▶ YOUR GOAL: Pictures stay out of the copy; set down each line of the listing below exactly.
####
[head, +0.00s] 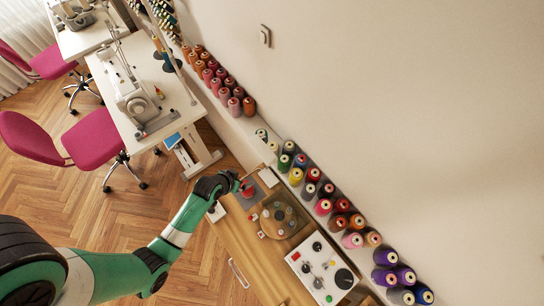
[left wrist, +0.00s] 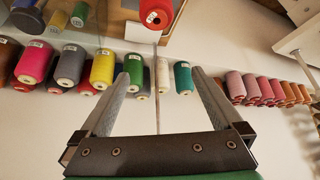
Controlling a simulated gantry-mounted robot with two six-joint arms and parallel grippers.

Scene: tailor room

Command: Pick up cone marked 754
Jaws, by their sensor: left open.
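In the head view a red item (head: 248,191) is close by the gripper. Several labelled cones stand in a row behind, among them a yellow one (left wrist: 103,68) and a green one (left wrist: 183,78). The label numbers are too small to read, so I cannot tell which is 754. My right gripper is out of view.
The wooden desk (head: 222,232) holds a round tray of small items (head: 280,216) and a white control panel (head: 320,271). A wall shelf of thread cones runs behind it. A sewing machine (head: 133,98) stands on the white table to the upper left.
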####
▶ RESULT:
[head, +0.00s] 
[left wrist, +0.00s] 
Controlling a simulated gantry-mounted robot with two six-joint arms and parallel grippers.

Scene: tailor room

Command: Pick up cone marked 754
Jaws, by their sensor: left open.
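In the head view a red item (head: 248,191) is close by the gripper. Several labelled cones stand in a row behind, among them a yellow one (left wrist: 103,68) and a green one (left wrist: 183,78). The label numbers are too small to read, so I cannot tell which is 754. My right gripper is out of view.
The wooden desk (head: 222,232) holds a round tray of small items (head: 280,216) and a white control panel (head: 320,271). A wall shelf of thread cones runs behind it. A sewing machine (head: 133,98) stands on the white table to the upper left.

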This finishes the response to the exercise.